> **WRITTEN PROBLEM**
Below are the records. Gather each line that holds "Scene".

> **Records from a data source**
>>>

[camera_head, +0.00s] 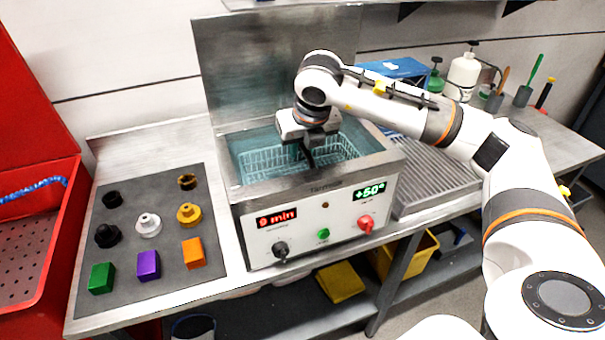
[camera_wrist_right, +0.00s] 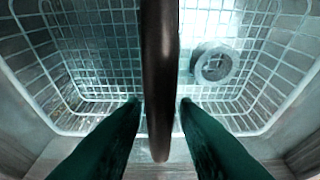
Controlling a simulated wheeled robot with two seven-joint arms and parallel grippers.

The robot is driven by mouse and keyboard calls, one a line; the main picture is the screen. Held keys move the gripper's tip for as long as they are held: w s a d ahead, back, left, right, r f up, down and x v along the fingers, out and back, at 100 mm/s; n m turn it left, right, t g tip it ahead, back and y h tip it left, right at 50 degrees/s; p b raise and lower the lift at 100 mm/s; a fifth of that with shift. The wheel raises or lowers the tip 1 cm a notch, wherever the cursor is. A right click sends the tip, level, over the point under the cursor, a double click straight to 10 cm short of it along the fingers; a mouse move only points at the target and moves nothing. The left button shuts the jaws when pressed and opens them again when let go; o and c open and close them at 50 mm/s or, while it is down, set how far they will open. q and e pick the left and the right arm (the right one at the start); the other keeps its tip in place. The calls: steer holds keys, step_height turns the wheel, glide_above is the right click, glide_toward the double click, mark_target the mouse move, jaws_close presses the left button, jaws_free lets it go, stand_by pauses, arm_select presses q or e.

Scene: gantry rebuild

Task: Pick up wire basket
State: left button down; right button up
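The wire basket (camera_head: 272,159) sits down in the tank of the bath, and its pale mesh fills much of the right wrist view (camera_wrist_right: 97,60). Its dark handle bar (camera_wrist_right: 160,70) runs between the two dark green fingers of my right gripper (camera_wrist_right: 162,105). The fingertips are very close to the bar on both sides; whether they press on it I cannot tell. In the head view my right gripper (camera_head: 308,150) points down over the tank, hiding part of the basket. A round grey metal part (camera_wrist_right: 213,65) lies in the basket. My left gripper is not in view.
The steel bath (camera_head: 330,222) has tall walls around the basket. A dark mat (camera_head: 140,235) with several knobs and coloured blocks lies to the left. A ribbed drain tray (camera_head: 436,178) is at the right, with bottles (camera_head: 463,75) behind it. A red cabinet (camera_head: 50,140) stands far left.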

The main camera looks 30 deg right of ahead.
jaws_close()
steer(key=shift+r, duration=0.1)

<<<
>>>

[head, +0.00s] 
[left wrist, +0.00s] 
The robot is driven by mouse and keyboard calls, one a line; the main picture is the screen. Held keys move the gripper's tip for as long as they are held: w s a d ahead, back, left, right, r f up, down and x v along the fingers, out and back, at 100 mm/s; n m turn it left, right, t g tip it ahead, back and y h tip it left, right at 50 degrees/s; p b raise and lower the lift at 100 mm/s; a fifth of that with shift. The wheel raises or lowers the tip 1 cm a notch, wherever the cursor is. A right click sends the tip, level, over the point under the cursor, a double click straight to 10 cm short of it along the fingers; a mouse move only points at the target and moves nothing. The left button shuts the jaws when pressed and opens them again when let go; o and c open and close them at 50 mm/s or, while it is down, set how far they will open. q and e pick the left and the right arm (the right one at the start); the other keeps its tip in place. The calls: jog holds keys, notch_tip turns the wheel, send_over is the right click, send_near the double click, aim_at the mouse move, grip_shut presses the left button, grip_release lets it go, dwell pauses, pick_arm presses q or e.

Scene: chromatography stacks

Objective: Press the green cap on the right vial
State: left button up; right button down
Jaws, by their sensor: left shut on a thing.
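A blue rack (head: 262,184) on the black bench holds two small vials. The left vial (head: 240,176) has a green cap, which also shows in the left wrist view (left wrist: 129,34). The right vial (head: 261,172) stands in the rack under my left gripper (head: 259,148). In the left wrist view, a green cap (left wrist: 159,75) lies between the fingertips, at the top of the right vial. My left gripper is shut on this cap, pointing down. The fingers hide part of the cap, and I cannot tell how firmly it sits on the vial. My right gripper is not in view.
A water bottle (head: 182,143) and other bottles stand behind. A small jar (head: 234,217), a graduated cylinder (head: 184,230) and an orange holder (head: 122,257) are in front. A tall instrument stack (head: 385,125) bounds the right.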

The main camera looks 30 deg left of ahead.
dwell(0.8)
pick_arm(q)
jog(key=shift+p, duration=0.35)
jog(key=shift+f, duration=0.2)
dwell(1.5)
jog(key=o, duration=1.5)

<<<

> **RESULT OF THE TASK**
Scene: gantry rebuild
Scene: chromatography stacks

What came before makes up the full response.